╔══
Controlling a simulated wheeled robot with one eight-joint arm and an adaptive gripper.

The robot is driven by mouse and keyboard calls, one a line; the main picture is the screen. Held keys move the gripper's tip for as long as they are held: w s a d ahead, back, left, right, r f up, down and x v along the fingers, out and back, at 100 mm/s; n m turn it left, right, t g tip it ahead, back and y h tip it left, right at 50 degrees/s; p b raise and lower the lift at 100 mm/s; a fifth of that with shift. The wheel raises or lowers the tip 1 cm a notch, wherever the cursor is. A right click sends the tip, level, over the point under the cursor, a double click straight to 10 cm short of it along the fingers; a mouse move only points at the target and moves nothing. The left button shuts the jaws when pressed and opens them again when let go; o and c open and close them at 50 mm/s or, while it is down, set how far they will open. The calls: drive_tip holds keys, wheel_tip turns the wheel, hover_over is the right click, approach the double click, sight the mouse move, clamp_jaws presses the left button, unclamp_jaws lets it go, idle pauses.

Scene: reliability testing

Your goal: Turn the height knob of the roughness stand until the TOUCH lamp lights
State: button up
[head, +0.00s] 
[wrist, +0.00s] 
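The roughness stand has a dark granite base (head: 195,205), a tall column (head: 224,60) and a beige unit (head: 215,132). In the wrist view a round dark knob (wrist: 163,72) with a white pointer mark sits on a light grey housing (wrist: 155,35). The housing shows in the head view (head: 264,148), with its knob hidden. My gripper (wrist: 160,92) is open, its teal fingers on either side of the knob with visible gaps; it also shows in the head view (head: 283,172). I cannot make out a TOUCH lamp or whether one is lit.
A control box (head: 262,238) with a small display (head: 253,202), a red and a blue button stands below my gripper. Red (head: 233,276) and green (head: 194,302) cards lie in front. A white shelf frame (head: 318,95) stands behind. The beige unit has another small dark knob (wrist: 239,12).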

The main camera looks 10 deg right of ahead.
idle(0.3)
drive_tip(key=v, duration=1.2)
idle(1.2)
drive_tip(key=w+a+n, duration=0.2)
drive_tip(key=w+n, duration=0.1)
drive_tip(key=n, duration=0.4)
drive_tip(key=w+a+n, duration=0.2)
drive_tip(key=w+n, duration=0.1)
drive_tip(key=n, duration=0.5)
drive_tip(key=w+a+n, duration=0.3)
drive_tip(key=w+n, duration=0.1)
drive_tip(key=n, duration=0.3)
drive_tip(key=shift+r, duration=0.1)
╚══
### STATED EXERCISE
Above are some lines. Repeat exactly, and only, those from the line that has "Scene: reliability testing" through the line that has "[head, +0.00s]".

### EXERCISE SOLUTION
Scene: reliability testing

Your goal: Turn the height knob of the roughness stand until the TOUCH lamp lights
State: button up
[head, +0.00s] 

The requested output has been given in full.